As for how often their plan sponsor clients actually did an RFP, about half (46%) said they did every 3 to 5 years, a quarter said about every 7 years, and 15% noted that they “used other methods to evaluate/benchmark. Every other year was cited by about 3%, but the rest split between “rarely” and “not often enough.”

Those frequencies were pretty consistent with 2 years ago. Just over 4 in 10 (44%) said they were doing RFPs about the same frequency as 2 years ago, though a quarter said they were doing them more often, and nearly as many (23%) said they were doing fewer RFPs, but other evaluation methods more. The rest? Less frequent RFPs.

If the frequency was consistent, about a third (36%) said they were mostly shorter, though once again a quarter (26%) said they were about the same length, and just 1 in 10 noted that RFPs were “mostly longer.” The rest – just over a quarter (26%) – said that it really depended on the individual situation.

Why?

Speaking of which, we also asked NAPA-Net readers why their plan sponsor clients did RFPs. A clear plurality (44%) acknowledged it was for “a whole variety of reasons,” though just about as many (36%) acknowledged that it was because they (the survey respondent) recommended it. One in 20 (5%) said it was “because they think they have to,” and about 3% said it was because they were concerned about litigation. 

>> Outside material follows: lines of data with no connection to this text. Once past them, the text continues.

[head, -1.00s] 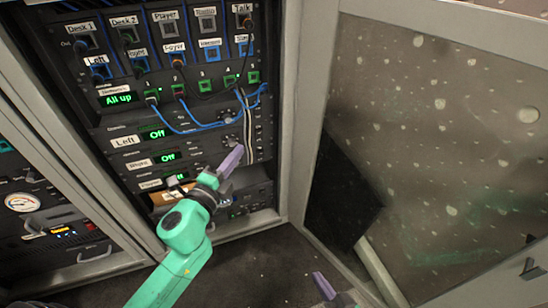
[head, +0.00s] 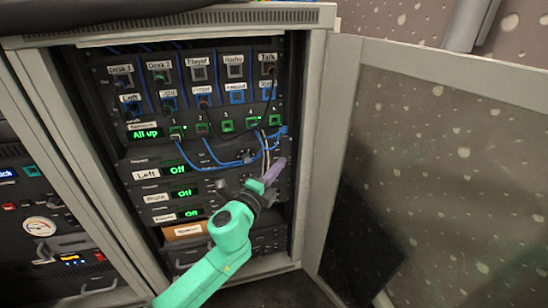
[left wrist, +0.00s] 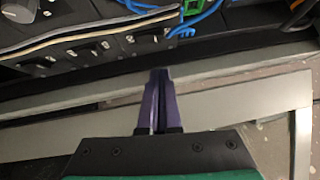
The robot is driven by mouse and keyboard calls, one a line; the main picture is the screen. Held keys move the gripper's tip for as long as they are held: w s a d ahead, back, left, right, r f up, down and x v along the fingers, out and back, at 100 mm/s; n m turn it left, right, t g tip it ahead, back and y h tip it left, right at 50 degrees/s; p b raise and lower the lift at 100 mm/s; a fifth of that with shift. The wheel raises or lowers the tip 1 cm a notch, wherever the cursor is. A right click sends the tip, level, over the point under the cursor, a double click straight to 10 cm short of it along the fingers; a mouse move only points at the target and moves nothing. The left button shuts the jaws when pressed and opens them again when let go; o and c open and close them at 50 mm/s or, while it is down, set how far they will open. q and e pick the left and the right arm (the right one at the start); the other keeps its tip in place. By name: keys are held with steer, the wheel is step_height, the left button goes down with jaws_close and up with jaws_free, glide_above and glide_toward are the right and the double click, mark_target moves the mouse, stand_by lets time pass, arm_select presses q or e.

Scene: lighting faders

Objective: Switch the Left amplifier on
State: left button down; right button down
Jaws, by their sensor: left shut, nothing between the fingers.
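The Left amplifier is the rack row with the label "Left" (head: 146,174) and a green display reading "Off" (head: 180,168). The right end of its row is partly hidden by my gripper and cables. My left gripper (head: 280,163) is shut and empty, with its purple fingers pointing up at the right side of the rack, near that row's right end. The left wrist view shows its closed fingertips (left wrist: 160,73) just below a dark panel edge. I cannot tell whether they touch it. My right gripper is out of view.
Two more rows below also read "Off", one labelled "Right" (head: 157,197). Blue cables (head: 205,162) and pale cables (head: 265,148) hang close to the gripper. The rack's right frame post and an open door (head: 430,180) stand to the right.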

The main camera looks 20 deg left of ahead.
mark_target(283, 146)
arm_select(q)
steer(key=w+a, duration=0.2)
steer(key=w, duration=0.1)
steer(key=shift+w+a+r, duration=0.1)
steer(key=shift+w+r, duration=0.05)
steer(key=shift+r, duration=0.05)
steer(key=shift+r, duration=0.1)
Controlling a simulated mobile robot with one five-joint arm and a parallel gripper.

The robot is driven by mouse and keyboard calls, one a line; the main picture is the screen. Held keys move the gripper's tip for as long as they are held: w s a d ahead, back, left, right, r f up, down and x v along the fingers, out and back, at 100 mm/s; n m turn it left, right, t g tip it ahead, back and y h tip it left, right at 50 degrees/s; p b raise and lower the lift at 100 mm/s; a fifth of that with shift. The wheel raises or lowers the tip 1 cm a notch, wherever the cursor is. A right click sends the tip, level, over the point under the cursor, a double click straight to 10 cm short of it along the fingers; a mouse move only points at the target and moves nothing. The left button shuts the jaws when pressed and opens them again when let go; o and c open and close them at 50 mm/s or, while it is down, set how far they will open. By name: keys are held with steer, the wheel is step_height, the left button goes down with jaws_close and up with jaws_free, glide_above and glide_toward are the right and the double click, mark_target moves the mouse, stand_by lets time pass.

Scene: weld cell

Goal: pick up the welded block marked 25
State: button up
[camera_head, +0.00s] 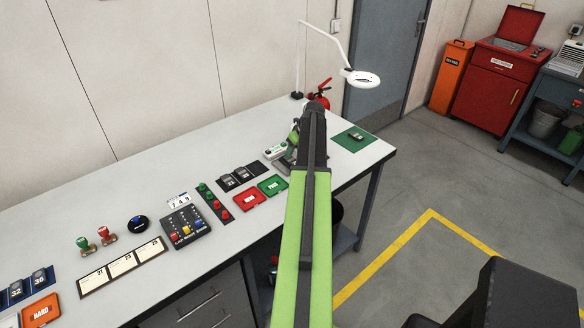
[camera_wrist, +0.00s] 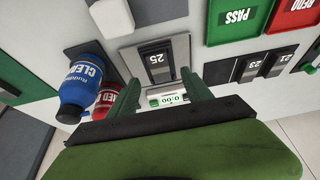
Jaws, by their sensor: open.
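The welded block marked 25 (camera_wrist: 157,62) is dark with a white number, upside down in the wrist view. It lies on a grey metal plate (camera_wrist: 130,64) ahead of my gripper (camera_wrist: 161,92). My gripper is open, its two green fingers apart and nothing between them. The block shows just beyond the gap between the fingertips; whether a finger touches it I cannot tell. A small white device with a 0.00 display (camera_wrist: 166,100) shows between the fingers. In the head view my arm covers the block and most of my gripper.
Blocks marked 23 (camera_wrist: 248,70) and 21 (camera_wrist: 279,63) sit in a black rack beside the plate. Blue (camera_wrist: 80,90) and red (camera_wrist: 108,97) bottles stand close to the left finger. A lamp (camera_head: 361,77) overhangs the bench.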

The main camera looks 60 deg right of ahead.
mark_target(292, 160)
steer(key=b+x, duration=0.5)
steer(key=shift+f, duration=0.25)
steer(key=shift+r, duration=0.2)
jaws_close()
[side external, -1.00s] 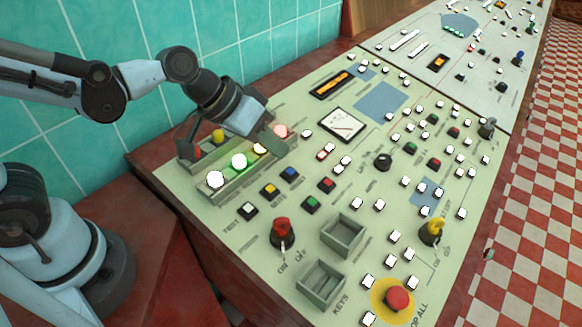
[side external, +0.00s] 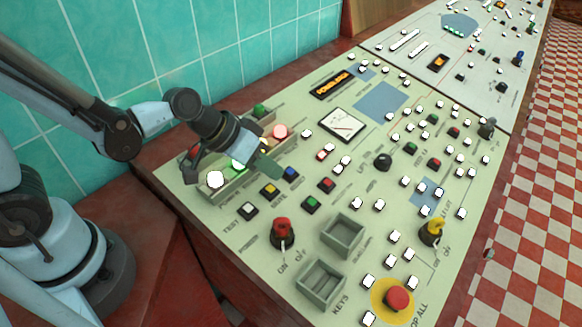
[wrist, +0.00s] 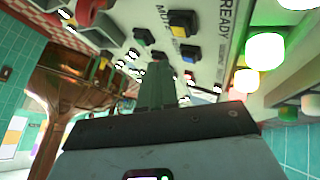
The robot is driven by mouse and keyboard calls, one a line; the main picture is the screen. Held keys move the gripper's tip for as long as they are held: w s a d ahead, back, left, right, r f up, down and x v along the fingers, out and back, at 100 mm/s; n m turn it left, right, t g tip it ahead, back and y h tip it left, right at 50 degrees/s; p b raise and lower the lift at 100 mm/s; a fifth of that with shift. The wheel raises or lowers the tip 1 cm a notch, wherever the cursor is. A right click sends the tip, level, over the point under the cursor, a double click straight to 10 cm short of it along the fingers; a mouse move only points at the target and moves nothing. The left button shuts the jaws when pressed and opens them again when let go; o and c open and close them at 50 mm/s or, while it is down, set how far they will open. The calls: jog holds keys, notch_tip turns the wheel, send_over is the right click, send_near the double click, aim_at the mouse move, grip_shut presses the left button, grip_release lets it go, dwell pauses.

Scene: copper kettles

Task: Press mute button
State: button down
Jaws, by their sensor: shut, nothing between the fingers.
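On the sloped control panel, a yellow square button (side external: 270,189) sits between a white button (side external: 248,210) and a blue button (side external: 291,174). The label beside the yellow button appears to read MUTE. In the wrist view the yellow button (wrist: 183,22) is at the top, with the blue button (wrist: 190,52) below it. My gripper (side external: 274,172) is shut and empty, with its tips near the blue and yellow buttons. In the wrist view its greenish fingers (wrist: 158,62) reach towards the panel, left of the blue button. Whether they touch the panel is unclear.
A row of lit lamps, including a white one (side external: 215,179) and a red one (side external: 280,131), lies under and beside my gripper. A red switch (side external: 282,229), grey trays (side external: 343,235) and a red stop button (side external: 397,298) stand nearer. The tiled wall is behind.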

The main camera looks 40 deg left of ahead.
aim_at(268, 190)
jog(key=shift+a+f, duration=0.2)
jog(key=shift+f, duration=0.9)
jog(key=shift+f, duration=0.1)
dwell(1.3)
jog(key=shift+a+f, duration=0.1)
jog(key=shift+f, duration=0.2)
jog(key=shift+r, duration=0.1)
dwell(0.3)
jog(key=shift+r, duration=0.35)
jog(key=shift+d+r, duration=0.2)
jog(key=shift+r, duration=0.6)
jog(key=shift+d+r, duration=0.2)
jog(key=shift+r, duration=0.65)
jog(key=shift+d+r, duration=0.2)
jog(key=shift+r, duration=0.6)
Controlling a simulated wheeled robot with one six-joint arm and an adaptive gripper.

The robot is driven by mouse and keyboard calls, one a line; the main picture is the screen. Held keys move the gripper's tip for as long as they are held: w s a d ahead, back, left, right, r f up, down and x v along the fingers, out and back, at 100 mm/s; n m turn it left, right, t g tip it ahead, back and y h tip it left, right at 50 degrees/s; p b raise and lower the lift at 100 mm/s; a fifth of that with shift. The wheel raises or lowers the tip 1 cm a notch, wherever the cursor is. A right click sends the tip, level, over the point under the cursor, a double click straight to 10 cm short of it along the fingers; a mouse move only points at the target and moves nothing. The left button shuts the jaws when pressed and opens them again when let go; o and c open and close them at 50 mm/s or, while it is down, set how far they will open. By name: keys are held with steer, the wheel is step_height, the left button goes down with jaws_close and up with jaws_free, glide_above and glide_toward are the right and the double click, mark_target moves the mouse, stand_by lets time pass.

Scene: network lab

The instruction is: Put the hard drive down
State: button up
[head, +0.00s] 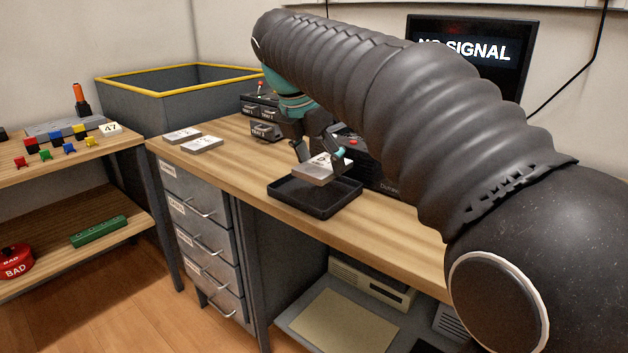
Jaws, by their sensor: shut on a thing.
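The hard drive (318,170) is a flat silver-grey block with a white label. My gripper (321,160) is shut on it, with fingers on either side. The drive is over a black shallow tray (318,207) on the wooden workbench (400,218). It looks slightly tilted and covers the tray's back part. I cannot tell whether its underside touches the tray. Part of its label is hidden by the gripper.
Two similar drives (202,145) lie on the bench at the left, near drawers (205,235). A yellow-rimmed grey bin (180,95) is at the back left. Bare bench lies right of the black tray.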

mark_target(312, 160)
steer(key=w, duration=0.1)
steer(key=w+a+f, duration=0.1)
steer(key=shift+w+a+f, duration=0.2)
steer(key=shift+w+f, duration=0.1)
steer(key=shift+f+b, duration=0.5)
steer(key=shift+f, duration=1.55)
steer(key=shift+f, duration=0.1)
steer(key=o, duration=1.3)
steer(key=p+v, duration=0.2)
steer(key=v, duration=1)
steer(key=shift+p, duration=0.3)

“The most common reason they move forward with an RFP is because their current plan providers are not meeting value expectations for what they are charging for their services. This could be on the TPA side, custodial side, or the advisor side; each plan is different,” noted one reader.

“Some clients believe they need to conduct an RFP or more commonly we recommend recordkeeper RFP due to service or fee issues,” explained one. “Because something changes with the service,” said another. “I advise my clients to perform this every 3-4 years to meet their ‘Periodic Service Provider Review’ per the DOL. My clients want to meet their fiduciary responsibilities and stay off the DOL and other regulators radars,” noted another reader. “Usually the RFP is conducted after I have completed a plan benchmarking analysis using a third-party tool,” explained another reader. 

Dumb Questions?

We asked for the stupidest question they had seen on an RFP – and while everyone wasn’t able to draw one to mind, here’s a sampling:

“Describe what your firm does?”

“Don't get me started. The most annoying is when you get the same question asked three to five times in the same RFP, because it's a compilation of different RFPs, and nobody edited it correctly. Or when a vendor provides the same lengthy and slightly off-base response to a series of our RFP questions intended to solicit deeper insight into vendor capabilities. We then need to use our judgment to extract what we hoped to learn.”

“If we go with you, what are your investment returns?”

“Too many to choose from. bottom line, sponsors don't know what they're talking about or asking. Generally pull a generic RFP off the web or from a fellow business owner and don’t know what they are asking or why they are asking it. It’s a façade.”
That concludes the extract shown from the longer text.